Govt turns focus to lucrative oil industry
By Esther Goh,
Proposed changes to the oil and gas industry's exploration permit scheme are part of the government's Energy Strategy announced this morning, which emphasises fossil fuels on the back of a report that states New Zealand could earn up to $12.7 billion in royalties if current oil exploration rates were to double.
Acting Minister of Energy and Resources Hekia Parata said fossil fuels will continue to play an important role in the global economy.
"Around half of the energy we currently consume is from petroleum,’’ she said.
“We can’t just turn off the tap in our journey to a lower carbon economy. We also can’t ignore the major economic opportunity that continuing global oil demand could provide New Zealand. Petroleum was our fourth biggest export earner in 2010.’’
The strategy proposes changes to the way permits are issued for oil and gas exploration. Currently companies can apply to explore any area in New Zealand, but the government wants to open up a limited range of specific areas for tender.
“The proposed approach would allow us to focus on areas of greatest potential, and will be more transparent for the public, who would know which areas are available for permitting and which are not. Communities and iwi would have an opportunity to comment on the proposed areas to be opened up,” Parata said.
In addition to the energy strategies, the minister today released an independent report assessing New Zealand’s oil and gas potential.
Independent financial advisers Woodward Partners said New Zealand is set to earn more than $3 billion in royalties from oil and gas fields already in production.

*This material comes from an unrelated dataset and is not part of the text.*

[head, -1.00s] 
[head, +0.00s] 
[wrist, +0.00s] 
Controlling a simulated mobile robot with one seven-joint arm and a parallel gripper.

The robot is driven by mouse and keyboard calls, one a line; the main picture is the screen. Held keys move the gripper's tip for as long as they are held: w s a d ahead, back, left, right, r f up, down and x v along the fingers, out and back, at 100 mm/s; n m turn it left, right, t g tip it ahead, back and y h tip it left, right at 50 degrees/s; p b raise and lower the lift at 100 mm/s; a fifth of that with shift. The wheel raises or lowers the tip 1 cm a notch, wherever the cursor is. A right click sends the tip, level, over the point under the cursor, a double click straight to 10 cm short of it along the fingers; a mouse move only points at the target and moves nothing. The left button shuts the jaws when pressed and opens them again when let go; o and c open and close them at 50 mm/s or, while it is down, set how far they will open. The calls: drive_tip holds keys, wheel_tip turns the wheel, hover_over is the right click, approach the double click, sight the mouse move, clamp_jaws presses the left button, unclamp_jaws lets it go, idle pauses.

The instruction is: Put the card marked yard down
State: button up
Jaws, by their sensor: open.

It also assessed the value of future royalties, from known petroleum reserves as well as potential production, and said these could form a very significant source of government revenue for years.
If recent patterns of exploration and development continue, future
income could generate $8.5 billion – and if those rates doubled, New
Zealand could earn $12.7 billion, the report showed.
Coupled with company tax, the government receives about 42 percent of a petroleum company’s accounting profit.
Parata said people wanted jobs and growth, as well as ensuring the protection of the environment.
“We have seen the difference the oil and gas industry has made in Taranaki, employing over 5,000 people (in 2009) and contributing $2 billion to our country’s GDP.’’
She said a number of measures were being taken to ensure the industry was operating within a sound framework, including the establishment of a High Hazards Unit of eight inspectors specifically dedicated to the petroleum and mining industry and a review of liability insurance requirements.
New Zealand was "blessed" with an abundance of energy resources, and sustainable energy would also play a part in the plan, she said.
”Renewables made up 79 percent of our total electricity generation in the March 2011 quarter. New Zealand has a target of 90 percent of electricity generation to be from renewable sources by 2025, and we are well on our way to achieving that.’’
New Zealand’s renewable energy levels are the second highest in the OECD, behind Iceland.
“Our government’s goal is to make the most of all the assets we have – hydro, wind, geothermal, oil, gas and minerals.
“We want to use those resources responsibly to secure our energy future and to lift our standard of living."